The Chinese government doesn’t have much interest in utilizing social media companies’ online portals to target content it doesn’t like. And there’s plenty of content the government doesn’t like. Between the Great Firewall and its obsessive tracking of citizens through pervasive surveillance tech and “Citizen Scores,” there’s really not much left for American social media companies to do.
The data contained in social media company transparency reports appears to indicate the Chinese government is capable of censoring content without outside assistance. Only Google’s shows a significant amount of requests from the Chinese government. Facebook hasn’t seen anything in years. And Twitter’s report sports a gaudy “N/A” when it comes to content takedown requests from the Chinese government.
If you want something done right, you have to do it yourself.
The 50-year-old software engineer was tapping away at his computer in November when state security officials filed into his office on mainland China.
They had an unusual – and nonnegotiable – request.
Delete these tweets, they said.
The agents handed over a printout of 60 posts the engineer had fired off to his 48,000 followers. The topics ranged from U.S.-China trade relations to the plight of underground Christians in his coastal province in southeast China.
When the engineer didn’t comply after 24 hours, he discovered that someone had hacked into his Twitter account – @hesuoge – and deleted its entire history of 11,000 tweets.
Facebook and Twitter are banned in China, but that isn’t stopping Chinese citizens from using these services. The crackdown on Twitter, however, does far more to silence dissent than targeting other American social media services. Twitter has been a key outlet in many authoritarian countries where internet censorship is the norm, and even though only a very small percentage of Chinese internet users utilize Twitter, it seems to pose more of a threat to the Chinese government than other platforms with hundreds of millions of users.

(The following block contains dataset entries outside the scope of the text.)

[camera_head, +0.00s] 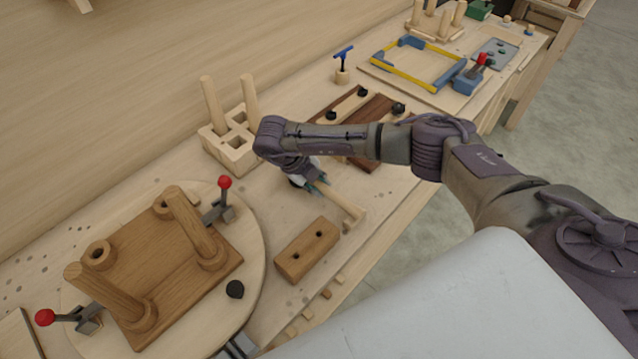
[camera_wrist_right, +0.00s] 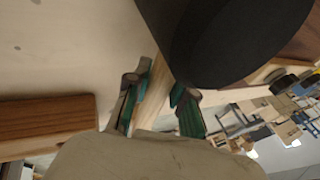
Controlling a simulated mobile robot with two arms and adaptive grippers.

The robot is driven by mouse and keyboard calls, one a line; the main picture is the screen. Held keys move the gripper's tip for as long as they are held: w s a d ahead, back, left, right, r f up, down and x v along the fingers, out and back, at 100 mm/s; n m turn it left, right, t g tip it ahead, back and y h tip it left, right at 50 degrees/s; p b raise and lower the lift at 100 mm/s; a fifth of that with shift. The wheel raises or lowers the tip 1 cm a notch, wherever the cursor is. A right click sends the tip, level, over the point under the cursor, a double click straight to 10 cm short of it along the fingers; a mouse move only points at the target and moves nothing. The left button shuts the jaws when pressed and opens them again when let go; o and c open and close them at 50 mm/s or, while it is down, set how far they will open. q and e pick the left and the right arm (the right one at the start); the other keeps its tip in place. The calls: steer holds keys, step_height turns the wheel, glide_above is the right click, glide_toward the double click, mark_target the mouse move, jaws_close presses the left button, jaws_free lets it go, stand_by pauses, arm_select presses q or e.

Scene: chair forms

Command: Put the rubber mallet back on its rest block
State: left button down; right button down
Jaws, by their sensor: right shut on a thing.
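My right gripper (camera_head: 316,186) is low over the bench, shut on the pale wooden handle (camera_head: 339,202) of the rubber mallet. In the right wrist view the handle (camera_wrist_right: 156,100) lies between the fingertips (camera_wrist_right: 160,82), and the large black mallet head (camera_wrist_right: 225,40) is just beyond them. In the head view the head is mostly hidden by my gripper and wrist. A brown block (camera_head: 307,250) with two dark holes lies nearer the camera. I cannot tell which piece is the rest block, or whether the mallet touches the bench. My left gripper is not in view.
A round board (camera_head: 200,333) at left carries a wooden seat with legs (camera_head: 170,258) and red-knobbed clamps. A pale holed block (camera_head: 232,150) with pegs stands behind my wrist. Dark boards (camera_head: 374,112) lie behind the arm. Small wood pieces line the front edge.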

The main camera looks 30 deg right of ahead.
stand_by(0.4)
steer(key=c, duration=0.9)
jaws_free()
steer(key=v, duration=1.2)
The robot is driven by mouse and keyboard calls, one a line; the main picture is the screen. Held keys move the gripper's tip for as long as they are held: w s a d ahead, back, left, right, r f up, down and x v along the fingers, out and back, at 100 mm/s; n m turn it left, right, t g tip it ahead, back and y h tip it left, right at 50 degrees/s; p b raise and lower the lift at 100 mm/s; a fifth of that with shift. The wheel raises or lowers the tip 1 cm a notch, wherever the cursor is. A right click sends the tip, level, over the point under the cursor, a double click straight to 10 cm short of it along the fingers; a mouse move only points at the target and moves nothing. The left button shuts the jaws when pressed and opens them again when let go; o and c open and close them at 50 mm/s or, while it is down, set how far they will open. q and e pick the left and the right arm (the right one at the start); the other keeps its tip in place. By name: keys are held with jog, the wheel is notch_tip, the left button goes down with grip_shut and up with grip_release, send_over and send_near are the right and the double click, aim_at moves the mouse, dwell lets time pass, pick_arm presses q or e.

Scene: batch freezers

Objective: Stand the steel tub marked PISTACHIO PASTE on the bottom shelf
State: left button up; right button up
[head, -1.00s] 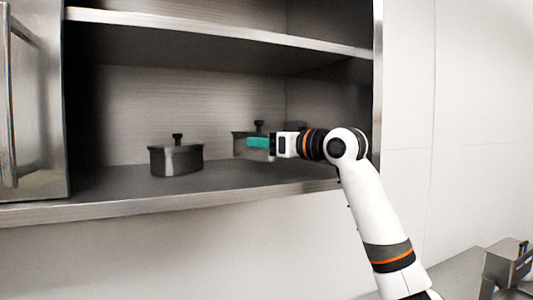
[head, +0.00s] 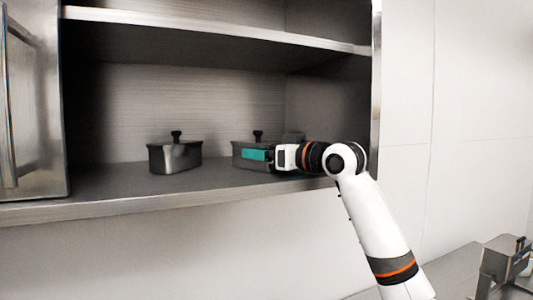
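A steel tub (head: 241,160) with a black knob is at the right on the lower visible shelf (head: 110,206), its base at or just above the surface; I cannot tell which. My right gripper (head: 254,155), with a teal finger across the tub's near face, appears shut on it. The gripper and wrist hide the tub's right part. No lettering is readable, so I cannot confirm PISTACHIO PASTE. A similar lidded tub (head: 175,158) stands upright to the left on the same shelf, apart from it. My left gripper is not in view.
An upper shelf (head: 215,31) runs above, and the cabinet's right side post (head: 376,90) stands close to my right arm. A steel cabinet front with a handle (head: 35,110) is at the left. A steel container (head: 500,268) sits on the counter at lower right.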

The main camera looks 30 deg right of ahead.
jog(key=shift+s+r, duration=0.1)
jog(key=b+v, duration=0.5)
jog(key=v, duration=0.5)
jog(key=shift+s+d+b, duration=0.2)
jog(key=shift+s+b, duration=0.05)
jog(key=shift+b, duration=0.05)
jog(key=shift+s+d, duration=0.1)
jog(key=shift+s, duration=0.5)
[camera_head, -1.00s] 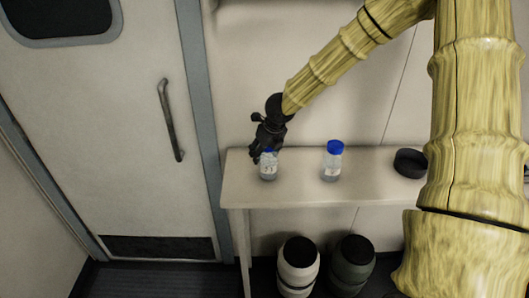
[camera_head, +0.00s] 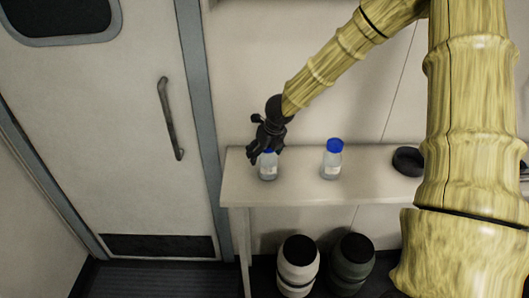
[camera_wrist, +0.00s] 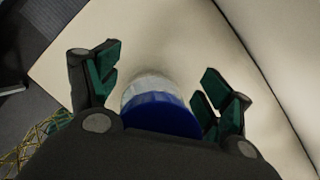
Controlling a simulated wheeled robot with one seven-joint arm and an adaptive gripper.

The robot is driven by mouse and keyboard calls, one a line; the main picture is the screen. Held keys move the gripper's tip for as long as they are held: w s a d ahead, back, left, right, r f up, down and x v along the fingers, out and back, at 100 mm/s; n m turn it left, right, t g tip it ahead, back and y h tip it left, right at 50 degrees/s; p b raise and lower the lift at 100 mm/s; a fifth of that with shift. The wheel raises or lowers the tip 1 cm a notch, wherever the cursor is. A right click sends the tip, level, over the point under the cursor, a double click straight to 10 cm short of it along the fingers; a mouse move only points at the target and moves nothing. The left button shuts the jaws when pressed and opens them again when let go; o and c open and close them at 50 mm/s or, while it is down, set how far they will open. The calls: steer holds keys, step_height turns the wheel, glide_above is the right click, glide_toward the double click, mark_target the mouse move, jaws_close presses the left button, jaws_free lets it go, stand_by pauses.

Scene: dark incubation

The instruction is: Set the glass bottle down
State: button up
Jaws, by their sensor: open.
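A glass bottle with a blue cap (camera_head: 268,170) stands upright on the left end of the pale table (camera_head: 236,190). My gripper (camera_head: 264,157) is just above and around its cap. In the wrist view, my gripper (camera_wrist: 153,90) has its fingers apart, one on each side of the bottle (camera_wrist: 155,108), with gaps between fingers and cap. The gripper partly hides the bottle's top in the head view. A second blue-capped bottle (camera_head: 332,160) stands upright to the right on the same table.
A dark round dish (camera_head: 408,161) lies further right on the table. Below are a white barrel (camera_head: 298,266) and a dark barrel (camera_head: 351,264) with black lids. A door (camera_head: 120,130) is at left, a wall behind. The tabletop between the bottles is clear.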

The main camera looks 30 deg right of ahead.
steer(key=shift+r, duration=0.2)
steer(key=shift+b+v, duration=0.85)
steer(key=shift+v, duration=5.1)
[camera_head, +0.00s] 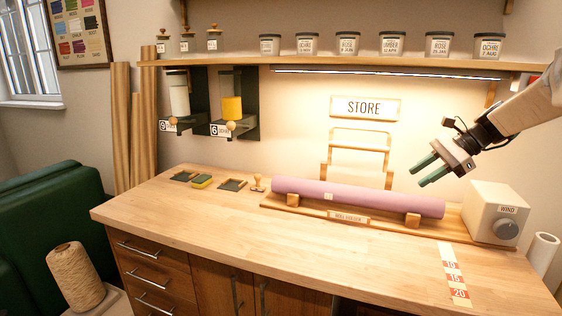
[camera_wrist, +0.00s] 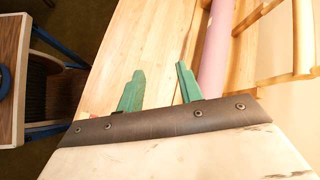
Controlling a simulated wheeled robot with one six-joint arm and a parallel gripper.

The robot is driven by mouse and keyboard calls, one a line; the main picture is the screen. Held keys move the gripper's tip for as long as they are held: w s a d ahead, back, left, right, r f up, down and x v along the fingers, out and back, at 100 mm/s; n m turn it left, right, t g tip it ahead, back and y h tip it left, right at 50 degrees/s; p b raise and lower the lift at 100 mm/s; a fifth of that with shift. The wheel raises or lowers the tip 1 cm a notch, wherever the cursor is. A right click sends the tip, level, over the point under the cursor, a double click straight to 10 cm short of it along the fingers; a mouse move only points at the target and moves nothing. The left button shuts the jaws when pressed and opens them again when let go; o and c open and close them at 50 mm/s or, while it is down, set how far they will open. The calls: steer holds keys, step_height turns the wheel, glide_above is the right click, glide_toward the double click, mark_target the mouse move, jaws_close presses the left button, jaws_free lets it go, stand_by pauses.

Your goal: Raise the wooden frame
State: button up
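The wooden frame (camera_head: 361,131) is a light wood frame with crossbars. It stands upright against the wall behind the pink roll (camera_head: 360,197), below the STORE sign, with its lower part hidden by the roll. In the wrist view, pale wooden bars that look like this frame (camera_wrist: 302,38) show at the upper right. My gripper (camera_head: 416,177) has green fingers, open and empty. It hangs in the air to the right of the frame, above the roll's right end. In the wrist view the open fingers (camera_wrist: 158,69) point towards the bench, apart from the roll.
The roll lies across wooden cradles on a base board (camera_head: 283,206). The WIND box (camera_head: 492,212) stands at its right end. A shelf with jars (camera_head: 347,45) runs above. Small pads and a stamp (camera_head: 257,184) lie at the left. The bench front (camera_head: 260,240) is clear.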

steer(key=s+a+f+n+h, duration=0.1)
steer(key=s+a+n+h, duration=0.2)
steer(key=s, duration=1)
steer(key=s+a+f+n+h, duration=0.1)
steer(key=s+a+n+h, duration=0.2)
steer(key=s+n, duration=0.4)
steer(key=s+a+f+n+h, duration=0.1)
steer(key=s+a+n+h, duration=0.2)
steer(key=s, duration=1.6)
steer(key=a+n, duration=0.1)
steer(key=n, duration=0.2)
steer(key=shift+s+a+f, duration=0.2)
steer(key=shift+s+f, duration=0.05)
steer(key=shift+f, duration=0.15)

The best way to make a point about not angering your government is to make it in person. The article says more than 40 in-person visits involving demands for tweet deletion have been reported, which is likely only a very small percentage of the number that have actually taken place. And, as this report shows, compliance is appreciated but not necessary.
He Jiangbing, a financial commentator, said police came to his Beijing living room to warn about his tweets.
Days earlier, officials visited the Guangzhou home of Ye Du, a well-known writer and supporter of the late Nobel Peace Prize laureate Liu Xiaobo, to hand him a printout of 802 tweets he needed to delete, Ye said in an interview.
Meanwhile, all 30,000 tweets from the account of Wu Gan, an activist serving an eight-year prison sentence, were deleted in November, which suggested a government hack, said Yaxue Cao, a Washington-based activist.
And, lest we pretend this sort of behavior is confined to nations with long histories of oppressing their own people, UK police have recently ramped up their in-person visits to request removal of offending tweets. The high road shouldn’t be ceded so quickly by countries claiming to be at the forefront of personal liberty, not when the low road is clogged with so many nations already.